It seems somewhat naïve to suggest that Millennium wasn't intended from its inception to be a multi-series show with a significant underlying conspiratorial storyline. The escatological themes, the Millennium Group itself as a secret society with initiation rights, Frank Black's supernatural gift, suggestions of a guarded knowledge that relates to catostrophic events yet to come in the countdown days to the millennium; the similarities with the underlying Alien Invasion conspiracy in the X-Files would seem to be blindingly obvious. Frank Black's visions and the Group's interest in him clearly suggests there are others with different but similar powers (though this is not explored in much detail), who are and have been identified by the Group and nurtured in a time honoured tradition so that they might be gathered to the fold, the inner circle of knowledge or Truth, which cannot be merely told but must be understood by oneself. Peter Watts (and others) can only point the way. They can't take Frank there. And about the events that are to come and the Millennium Group's involvement and knowledge of them, the story telling device is clearly to drip feed us tidbits of the larger picture over the course of many episodes, while the main protagonist, Frank Black, instead of investigating unexplained phenomena as in the X-Files, investigates serious violent crime and serial killers. In fact, it is only when you appreciate that Frank Black's journey is like a path towards enlightenment and how he, with the Millennium Group's guidance, might be working to save humanity from being totally overwhelmed by certain predicted and unavoidable catastrophic events, that the show becomes interesting.

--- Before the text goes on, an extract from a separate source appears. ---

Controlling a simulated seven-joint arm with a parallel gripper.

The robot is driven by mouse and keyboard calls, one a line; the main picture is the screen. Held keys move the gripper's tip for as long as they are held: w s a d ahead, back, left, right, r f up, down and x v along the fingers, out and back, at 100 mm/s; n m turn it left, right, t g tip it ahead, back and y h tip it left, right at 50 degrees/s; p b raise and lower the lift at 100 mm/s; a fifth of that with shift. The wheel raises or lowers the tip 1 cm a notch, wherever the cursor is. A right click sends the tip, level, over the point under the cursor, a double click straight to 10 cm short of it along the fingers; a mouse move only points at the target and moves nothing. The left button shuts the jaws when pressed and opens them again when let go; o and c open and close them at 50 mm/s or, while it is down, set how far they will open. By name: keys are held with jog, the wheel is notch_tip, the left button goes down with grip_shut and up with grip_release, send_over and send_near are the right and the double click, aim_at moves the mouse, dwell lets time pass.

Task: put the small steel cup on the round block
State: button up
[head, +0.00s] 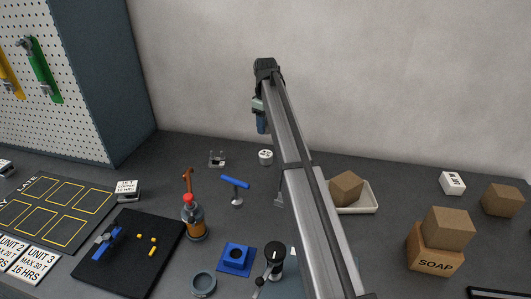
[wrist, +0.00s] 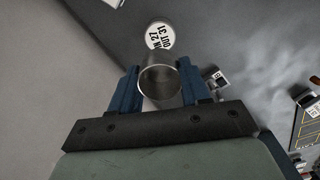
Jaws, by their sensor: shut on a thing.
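My gripper (wrist: 160,85) is shut on the small steel cup (wrist: 164,101), a grey metal cylinder between its two blue fingers. In the head view my gripper (head: 261,118) hangs high near the back wall, and I cannot make out the cup there. The round block (head: 265,157) stands on the table near the wall, below my gripper, with a white printed top. It also shows in the wrist view (wrist: 158,33), beyond the cup, which partly covers it. The cup appears apart from the block, but the exact gap is unclear.
A small metal fixture (head: 217,158) stands left of the block. A blue-handled tool (head: 235,184) and an amber bottle (head: 194,222) stand nearer. A white tray (head: 368,206) with a brown block is at right. Bare table surrounds the round block.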

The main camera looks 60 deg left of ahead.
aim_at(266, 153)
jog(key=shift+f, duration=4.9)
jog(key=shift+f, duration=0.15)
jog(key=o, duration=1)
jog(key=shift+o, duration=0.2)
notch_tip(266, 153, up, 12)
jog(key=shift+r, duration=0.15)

The larger idea of a cosmic struggle between good and evil becomes apparent, which while it may be a nonsense in reality, nevertheless raises interesting ethical and spiritual issues in the context of the show.
What is an inevitable flaw with Millennium, as I feel was also the case with the X-Files, is that these underlying themes can only support interest for so long. Sooner or later the hand must be played which demands action and resolution. With the show planned to be axed after the Second Season, it ought to come as no surprise that the producers hastily brought into sharper focus the underlying escatology and related issues and by so doing compromised some of the show's integrity by attempting to resolve them in too short a time. A similar rapid wrapping up of long standing plot threads can also be seen in the final series of Enterprise, when surely the original plan would have been for a gentler paced exposition over subsequent series.
On a more critical note, of course there are some episodes of Millennium that we could either have done without entirely or that raise questions that are not adequately addressed in later episodes. But in many, many ways Millennium is like a gem in the rough and clearly could have been so much more. While I think the X-Files just looks almost silly and childish today, Millennium is perhaps even more thematically relevant in 2008, post 9/11, than it was in 1998.